• programa ne zaman denk gelsem, telefon numaralarının yanında şuna benzer bir yazı oluyor;

    "sevdiğiniz, özlediğiniz, özür dilemek istediğiniz birileri varsa bizi arayın"..

    ahahah ulan öyle biri varsa, gider onu ararım zaten, niye seni arayayım ki..böyle dangalak bir teklif hayatım boyunca duymadım..
  • ilk defa bugün izledim.

    üç çocuğu olan bir kadın, kendisini aldatan ve terk eden bir adamın arkasından ekranda bağırıyor: "istersen 50 yıl sonra dön, yine kabulümsün. çünkü üç çocuğumun babasısın, sevdiğim adamsın. beni aldattığını, o kadınla gittiğini, beni sevmediğini biliyorum ama dön."

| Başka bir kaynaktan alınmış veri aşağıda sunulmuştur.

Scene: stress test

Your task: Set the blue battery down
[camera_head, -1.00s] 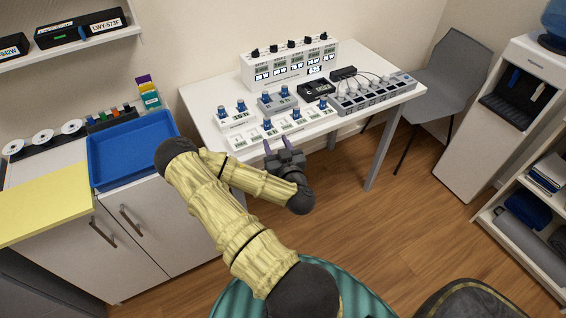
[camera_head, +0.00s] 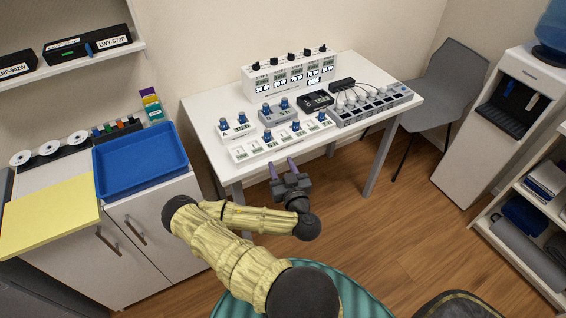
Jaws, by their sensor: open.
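My gripper (camera_head: 282,168) is open and empty, in front of the white table's (camera_head: 208,139) near edge. Its two purple fingers point toward the table and touch nothing that I can see. Several small blue batteries stand upright in holders on the table. Two are in the left white holder (camera_head: 238,129), two in the grey holder (camera_head: 277,116) behind. Others, such as the front-left battery (camera_head: 270,138), stand spaced along the long white front rack (camera_head: 283,143). Which one the task means I cannot tell.
A white panel with knobs and displays (camera_head: 290,76) stands at the table's back. A wired grey strip (camera_head: 375,107) lies at the right. A blue tray (camera_head: 140,161) sits on the left cabinet. A grey chair (camera_head: 442,95) and a water dispenser (camera_head: 490,125) stand at the right.

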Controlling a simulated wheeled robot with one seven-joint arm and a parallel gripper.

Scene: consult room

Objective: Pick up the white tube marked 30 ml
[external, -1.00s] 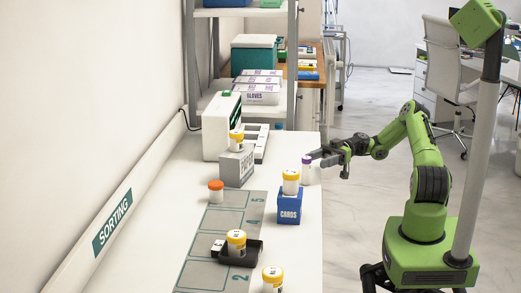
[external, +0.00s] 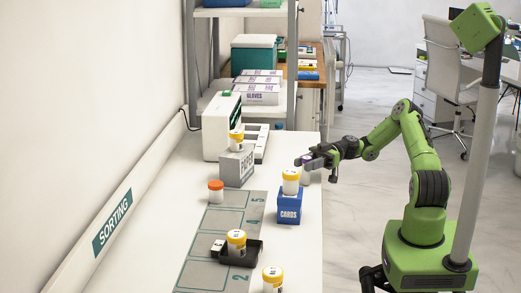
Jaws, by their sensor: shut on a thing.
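A small white tube with a purple cap (external: 306,177) is at the right edge of the white counter, behind the blue CARDS box. My gripper (external: 307,161) reaches in from the right and is shut on this tube near its top. The fingers cover much of the cap and upper body. The tube looks upright; I cannot tell whether its base touches the counter. Any 30 ml marking is too small to read.
A yellow-capped jar (external: 291,180) stands on the blue CARDS box (external: 289,208), close to my gripper. Other yellow-capped jars stand on a grey box (external: 237,168), in a black tray (external: 255,254) and at the front (external: 272,279). An orange-capped jar (external: 215,192) stands left.

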    deniz uğur giriyor araya, türk kadınlarının ne kadar güçlü olduğundan bahsediyor: "şimdi siz, sizi aldatıp giden bir adamın arkasından burada ona dön diyorsunuz. çocuklarınız için. yerinizde başka bir kadın olsa o da aldatırdı belki kocasını, çocuklarını bırakıp giderdi. ama bizim toplumumuz böyle değil, buna izin vermez. kadınlarımız çok güçlü. eşlerini her şeye rağmen bekliyor, çocuklarını bırakmıyor, mücadele ediyor."

    sonra kapının açılmasını ve adamın stüdyoya gelmesini bekliyoruz bir süre, adam gelmiyor. ama telefonla bağlanıyor programa "cevap hakkı"nı kullanmak için. devamı belli; bütün özel hayatın ortaya saçıldığı bir kavga, kıyamet.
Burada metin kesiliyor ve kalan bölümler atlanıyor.